Dans bien des cas, le processus fonctionne par essais et erreurs : de nombreuses formes sont créées en mémoire, testées en regard des attentes de l’artiste, puis conservées, hybridées ou éliminées selon leur performance à ces tests. Le procédé ne garantit pas la découverte de " la meilleure forme ", mais résulte dans bien des cas en une forme " excellente ".

Cette forme a été choisie parmi une très grande quantité de formes possibles, toutes définies par les algorithmes qui transcrivent pour la machine les attentes face à l’objet souhaité. On souhaite évidemment que cette " très grande quantité " de formes soit  " la plus grande possible ". Bien plus grande que ce que les mémoires, assez limitées, peuvent contenir. Plutôt que de générer toutes les formes possibles, l’artiste devra fournir à l’ordinateur les algorithmes qui les définissent, en variant leurs différents paramètres. Les algorithmes commenceront par créer quelques objets aléatoires, détermineront les plus prometteurs, et les croiseront entre eux pour obtenir, après une assez longue " sélection artificielle ", un objet au plus près des désirs de l’artiste. Cet ensemble d’algorithmes installe un gigantesque ensemble de formes potentielles, qui définissent l’espace des formes accessibles au système. L’évolution numérique s’y manifeste comme une trajectoire, qui, sautant au départ d’une région à une autre, se concentre ensuite sur une zone donnée, définit des contours de plus en plus serrés, pour aboutir à une forme optimale.

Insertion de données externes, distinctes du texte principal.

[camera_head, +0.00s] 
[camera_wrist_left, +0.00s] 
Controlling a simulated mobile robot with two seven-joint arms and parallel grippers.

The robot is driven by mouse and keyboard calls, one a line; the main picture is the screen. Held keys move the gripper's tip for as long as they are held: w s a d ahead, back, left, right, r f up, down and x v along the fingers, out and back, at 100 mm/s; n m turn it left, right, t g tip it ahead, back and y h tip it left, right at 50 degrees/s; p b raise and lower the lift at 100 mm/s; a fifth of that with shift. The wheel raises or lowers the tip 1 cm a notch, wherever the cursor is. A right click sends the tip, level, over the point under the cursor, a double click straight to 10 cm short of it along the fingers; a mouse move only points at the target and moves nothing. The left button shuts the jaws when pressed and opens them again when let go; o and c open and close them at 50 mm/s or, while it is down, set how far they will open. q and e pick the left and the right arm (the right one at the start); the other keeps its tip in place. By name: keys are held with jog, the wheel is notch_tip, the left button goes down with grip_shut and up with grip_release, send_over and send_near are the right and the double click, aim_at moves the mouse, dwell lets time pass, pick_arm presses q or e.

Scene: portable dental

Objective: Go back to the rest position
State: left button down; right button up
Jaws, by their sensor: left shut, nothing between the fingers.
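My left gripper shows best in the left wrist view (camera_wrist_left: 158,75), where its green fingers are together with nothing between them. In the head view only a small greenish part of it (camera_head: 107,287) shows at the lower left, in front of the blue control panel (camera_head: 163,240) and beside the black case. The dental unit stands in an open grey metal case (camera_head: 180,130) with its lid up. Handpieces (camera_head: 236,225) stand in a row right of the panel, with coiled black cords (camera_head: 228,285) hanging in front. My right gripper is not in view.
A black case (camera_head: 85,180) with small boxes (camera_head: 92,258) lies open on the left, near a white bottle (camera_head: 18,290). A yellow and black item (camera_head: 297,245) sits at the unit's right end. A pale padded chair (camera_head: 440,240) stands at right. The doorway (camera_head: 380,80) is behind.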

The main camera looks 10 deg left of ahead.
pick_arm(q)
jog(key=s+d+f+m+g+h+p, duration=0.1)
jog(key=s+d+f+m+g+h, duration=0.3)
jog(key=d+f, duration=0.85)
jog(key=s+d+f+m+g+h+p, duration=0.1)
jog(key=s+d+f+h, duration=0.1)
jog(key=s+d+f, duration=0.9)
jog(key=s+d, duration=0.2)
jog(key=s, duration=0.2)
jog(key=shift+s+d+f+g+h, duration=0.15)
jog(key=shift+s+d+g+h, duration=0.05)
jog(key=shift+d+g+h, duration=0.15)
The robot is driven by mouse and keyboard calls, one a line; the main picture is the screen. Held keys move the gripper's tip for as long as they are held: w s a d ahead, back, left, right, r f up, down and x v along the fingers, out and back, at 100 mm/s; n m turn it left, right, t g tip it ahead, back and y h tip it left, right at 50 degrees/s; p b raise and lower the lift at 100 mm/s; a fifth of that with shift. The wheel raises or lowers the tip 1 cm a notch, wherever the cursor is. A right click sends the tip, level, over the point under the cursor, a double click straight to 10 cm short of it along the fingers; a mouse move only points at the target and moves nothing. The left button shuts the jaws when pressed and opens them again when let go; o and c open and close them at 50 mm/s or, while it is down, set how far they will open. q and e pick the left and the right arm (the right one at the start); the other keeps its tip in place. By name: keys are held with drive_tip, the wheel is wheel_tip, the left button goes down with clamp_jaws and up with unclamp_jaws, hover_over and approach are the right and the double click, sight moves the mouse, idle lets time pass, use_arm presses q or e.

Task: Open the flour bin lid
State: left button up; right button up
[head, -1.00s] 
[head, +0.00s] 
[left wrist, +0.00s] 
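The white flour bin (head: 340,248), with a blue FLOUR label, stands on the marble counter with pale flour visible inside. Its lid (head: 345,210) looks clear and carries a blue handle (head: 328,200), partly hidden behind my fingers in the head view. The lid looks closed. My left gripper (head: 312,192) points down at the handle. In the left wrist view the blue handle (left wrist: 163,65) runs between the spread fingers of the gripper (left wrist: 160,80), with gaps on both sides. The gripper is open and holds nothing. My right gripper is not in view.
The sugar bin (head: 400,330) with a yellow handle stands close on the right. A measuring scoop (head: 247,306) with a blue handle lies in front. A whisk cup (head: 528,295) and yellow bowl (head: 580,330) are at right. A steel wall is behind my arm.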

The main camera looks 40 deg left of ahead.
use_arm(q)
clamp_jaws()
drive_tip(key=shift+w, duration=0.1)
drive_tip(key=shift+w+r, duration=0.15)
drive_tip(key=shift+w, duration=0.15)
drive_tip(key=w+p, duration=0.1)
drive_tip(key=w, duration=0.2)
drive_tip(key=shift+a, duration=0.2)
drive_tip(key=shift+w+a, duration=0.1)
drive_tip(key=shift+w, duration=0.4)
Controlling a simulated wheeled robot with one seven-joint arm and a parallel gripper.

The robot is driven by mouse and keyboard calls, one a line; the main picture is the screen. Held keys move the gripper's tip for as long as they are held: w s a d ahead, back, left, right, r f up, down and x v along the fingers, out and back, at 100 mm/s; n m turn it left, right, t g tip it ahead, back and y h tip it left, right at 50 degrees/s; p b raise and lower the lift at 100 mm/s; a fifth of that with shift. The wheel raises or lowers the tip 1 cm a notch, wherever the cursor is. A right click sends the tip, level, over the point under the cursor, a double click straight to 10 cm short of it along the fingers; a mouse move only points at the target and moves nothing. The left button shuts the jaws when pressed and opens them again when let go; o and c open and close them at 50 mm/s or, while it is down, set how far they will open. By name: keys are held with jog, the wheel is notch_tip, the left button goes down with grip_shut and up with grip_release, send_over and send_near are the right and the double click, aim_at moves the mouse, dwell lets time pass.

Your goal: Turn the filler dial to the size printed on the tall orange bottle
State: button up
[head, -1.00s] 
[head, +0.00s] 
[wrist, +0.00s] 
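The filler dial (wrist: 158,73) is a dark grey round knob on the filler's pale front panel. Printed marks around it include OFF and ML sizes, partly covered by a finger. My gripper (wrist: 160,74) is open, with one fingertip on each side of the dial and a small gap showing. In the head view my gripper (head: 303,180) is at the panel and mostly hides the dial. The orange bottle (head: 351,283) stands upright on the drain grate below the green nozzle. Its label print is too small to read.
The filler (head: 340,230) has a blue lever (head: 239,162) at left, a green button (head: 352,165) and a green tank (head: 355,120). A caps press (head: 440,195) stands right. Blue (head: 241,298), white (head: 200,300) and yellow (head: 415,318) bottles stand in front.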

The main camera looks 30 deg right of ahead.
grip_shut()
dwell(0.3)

Or l’ordinateur, qui n’a pas accès à l’infini, ne peut proposer une infinité de possibles. Si l’objet recherché est une sphère, cela signifie qu’il ne peut produire de sphères plus grandes qu’une certaine taille, ni plus petites qu’une autre, et qu’il ne peut produire des sphères arbitrairement proches l’une de l’autre : il y a une limite à la précision de tout ordinateur. Si cette limite est de un millième, l’ordinateur considèrera identiques toutes les sphères dont le rayon diffère de moins de cette quantité.

Cela peut sembler de peu d’importance : qui a réellement besoin d’une infinité de possibles ? La question est plus cruciale qu’il n’y paraît, et son importance au niveau symbolique ne saurait être sous-estimée. Pour bien des artistes, cette limitation réduit l’ordinateur à un outil de combinaisons de possibilités toutes connues d’avance ; elle élimine toute possibilité de surprise et de découverte. Elle offre l’image d’univers étriqués et explicitables. L’espace des possibles contient déjà et seulement toutes les formes que le système peut produire ; la création se voit réduite à une simple sélection de formes parmi un ensemble déjà établi. Et la question qui surgit est implicitement mais intimement liée à la notion de liberté : que faire d’une immensité qui ne soit infinie ? Bien sûr, l’artiste qui se sent à l’étroit dans un espace ainsi généré aura toujours le loisir de concevoir de nouveaux algorithmes, tous générateurs de nouveaux espaces de possibles. Mais cela ne doit pas empêcher de réfléchir aux moyens d’outrepasser les limitations de la machine, et, ce faisant, d’adjoindre à l’infini de l’imaginaire humain un espace aussi infini que possible. C’est là l’objet du présent essai.

 

Questions d’états

Chaque " possible " d’un système correspond à un état qu’il peut adopter. Or, les états accessibles à un système ne comprennent que ceux qu’il peut prendre durant un temps donné, pour un objectif donné, et sans se dénaturer. Dire qu’une voiture ne peut adopter que les états possibles d’une voiture, c’est dire en termes abstraits qu’une voiture ne peut se comporter que comme une voiture. Elle peut rouler, freiner, aller à Sherbrooke ; elle ne peut voler, creuser un tunnel dans le granit, se reproduire – elle y perdrait son statut de voiture. Un dé à jouer ne produira jamais que des chiffres compris entre un et six, jamais le chiffre -1 ou le nombre pi : six états seulement sont accessibles au système " tirage d’un dé ". Une caractéristique importante des états possibles d’un système est que leur nombre augmente très rapidement avec la complexité du système: un écran d’ordinateur de 1400x1050 pixels et qui affiche 256 couleurs peut prendre un nombre d’états colossal, qui s’écrit avec plus de trois millions de chiffres – et afficher autant d’images différentes. 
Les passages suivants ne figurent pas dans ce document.